[Start INPUT ROWS]

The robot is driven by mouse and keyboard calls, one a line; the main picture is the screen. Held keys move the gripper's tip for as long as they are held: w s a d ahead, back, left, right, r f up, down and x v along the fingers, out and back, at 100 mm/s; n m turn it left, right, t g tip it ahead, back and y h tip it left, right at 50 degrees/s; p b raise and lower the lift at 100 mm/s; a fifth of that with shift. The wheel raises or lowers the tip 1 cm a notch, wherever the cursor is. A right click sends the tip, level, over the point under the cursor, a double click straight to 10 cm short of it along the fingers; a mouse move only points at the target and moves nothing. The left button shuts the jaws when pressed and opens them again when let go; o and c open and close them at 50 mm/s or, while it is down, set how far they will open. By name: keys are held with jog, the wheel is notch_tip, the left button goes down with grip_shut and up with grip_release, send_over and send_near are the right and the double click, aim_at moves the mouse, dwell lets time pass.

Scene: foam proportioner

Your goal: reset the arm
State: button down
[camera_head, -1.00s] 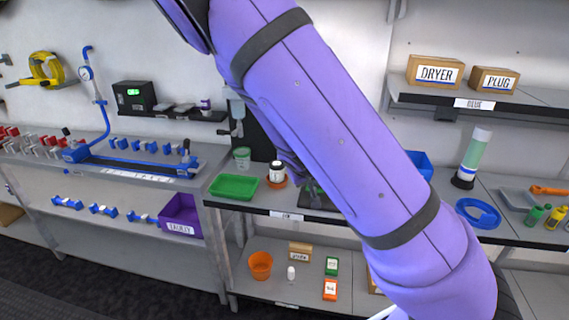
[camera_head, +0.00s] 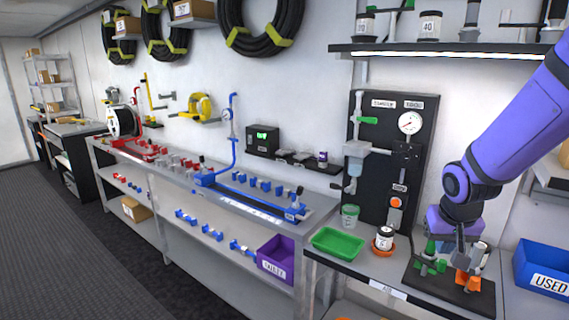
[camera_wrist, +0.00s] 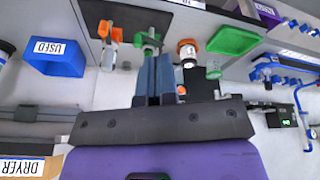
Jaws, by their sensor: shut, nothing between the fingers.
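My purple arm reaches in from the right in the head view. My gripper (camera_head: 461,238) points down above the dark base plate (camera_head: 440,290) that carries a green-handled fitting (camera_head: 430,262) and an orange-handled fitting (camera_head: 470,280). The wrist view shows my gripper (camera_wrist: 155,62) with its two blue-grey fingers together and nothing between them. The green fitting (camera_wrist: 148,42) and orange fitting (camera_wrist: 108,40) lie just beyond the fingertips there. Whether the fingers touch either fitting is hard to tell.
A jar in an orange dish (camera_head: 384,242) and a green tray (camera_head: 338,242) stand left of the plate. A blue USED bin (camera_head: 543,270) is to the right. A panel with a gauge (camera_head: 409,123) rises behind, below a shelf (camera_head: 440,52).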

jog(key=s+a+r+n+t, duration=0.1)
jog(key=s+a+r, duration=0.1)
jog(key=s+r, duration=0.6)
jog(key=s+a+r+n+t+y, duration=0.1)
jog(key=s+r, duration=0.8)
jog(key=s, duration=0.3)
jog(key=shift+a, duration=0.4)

[End INPUT ROWS]
[Start INPUT ROWS]

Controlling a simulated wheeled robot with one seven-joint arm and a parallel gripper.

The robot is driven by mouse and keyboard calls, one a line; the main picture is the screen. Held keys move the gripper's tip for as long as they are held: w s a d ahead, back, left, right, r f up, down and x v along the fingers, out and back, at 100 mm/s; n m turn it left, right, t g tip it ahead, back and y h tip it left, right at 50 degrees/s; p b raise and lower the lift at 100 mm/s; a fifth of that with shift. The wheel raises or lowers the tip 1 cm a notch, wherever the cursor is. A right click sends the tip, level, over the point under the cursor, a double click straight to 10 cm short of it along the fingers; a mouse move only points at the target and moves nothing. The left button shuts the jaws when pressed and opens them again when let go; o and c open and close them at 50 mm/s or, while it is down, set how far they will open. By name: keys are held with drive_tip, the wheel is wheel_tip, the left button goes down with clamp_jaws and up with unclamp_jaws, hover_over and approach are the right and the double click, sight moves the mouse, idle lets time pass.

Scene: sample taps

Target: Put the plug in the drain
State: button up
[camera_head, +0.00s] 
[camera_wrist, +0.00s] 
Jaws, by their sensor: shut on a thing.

[End INPUT ROWS]

TASK GOAL - Using the data above, transcribe the lines that run from the line with "Target: Put the plug in the drain" to the line with "Jaws, by their sensor: shut on a thing.", both ends kept, and output nothing else.

SOLUTION TO THIS EXERCISE -
Target: Put the plug in the drain
State: button up
[camera_head, +0.00s] 
[camera_wrist, +0.00s] 
Jaws, by their sensor: shut on a thing.

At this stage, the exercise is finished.